-- Start of INFORMATION PROVIDED --

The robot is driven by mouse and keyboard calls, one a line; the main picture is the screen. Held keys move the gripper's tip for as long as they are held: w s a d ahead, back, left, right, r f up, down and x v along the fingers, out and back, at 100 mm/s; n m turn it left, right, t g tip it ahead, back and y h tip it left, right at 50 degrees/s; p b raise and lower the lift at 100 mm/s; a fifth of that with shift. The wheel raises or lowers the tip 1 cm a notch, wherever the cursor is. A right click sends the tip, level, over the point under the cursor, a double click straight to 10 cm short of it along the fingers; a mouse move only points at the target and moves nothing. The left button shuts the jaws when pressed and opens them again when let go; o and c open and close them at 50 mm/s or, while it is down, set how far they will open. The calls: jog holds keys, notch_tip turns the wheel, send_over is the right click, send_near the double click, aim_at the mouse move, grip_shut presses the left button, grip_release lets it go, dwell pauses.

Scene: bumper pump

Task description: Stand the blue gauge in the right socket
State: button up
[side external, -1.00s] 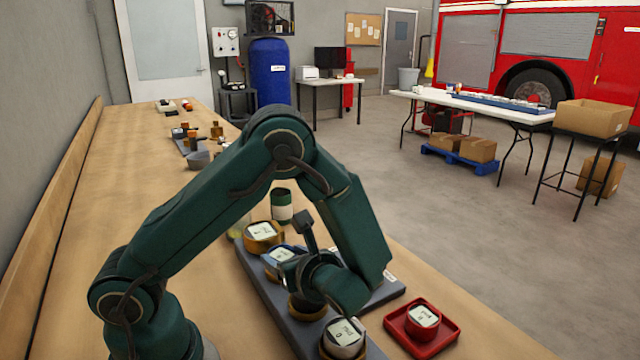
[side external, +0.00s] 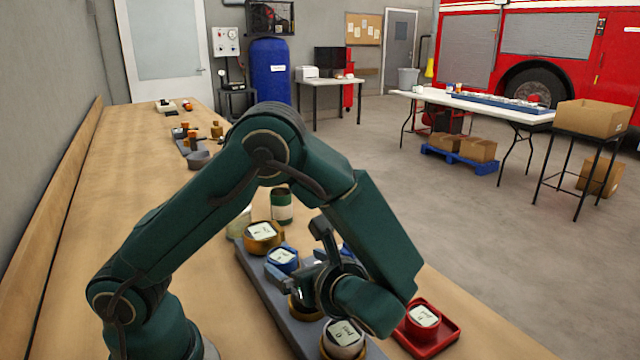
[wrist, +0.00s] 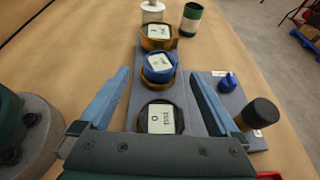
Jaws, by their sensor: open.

-- End of INFORMATION PROVIDED --

EXERCISE INSTRUCTIONS >> Starting with the line that contains "Scene: bumper pump", reproduce every line down to the end of the listing above, both endpoints included. Pictures stay out.

SOLUTION FOR THIS TASK >>
Scene: bumper pump

Task description: Stand the blue gauge in the right socket
State: button up
[side external, -1.00s] 
[side external, +0.00s] 
[wrist, +0.00s] 
Jaws, by their sensor: open.

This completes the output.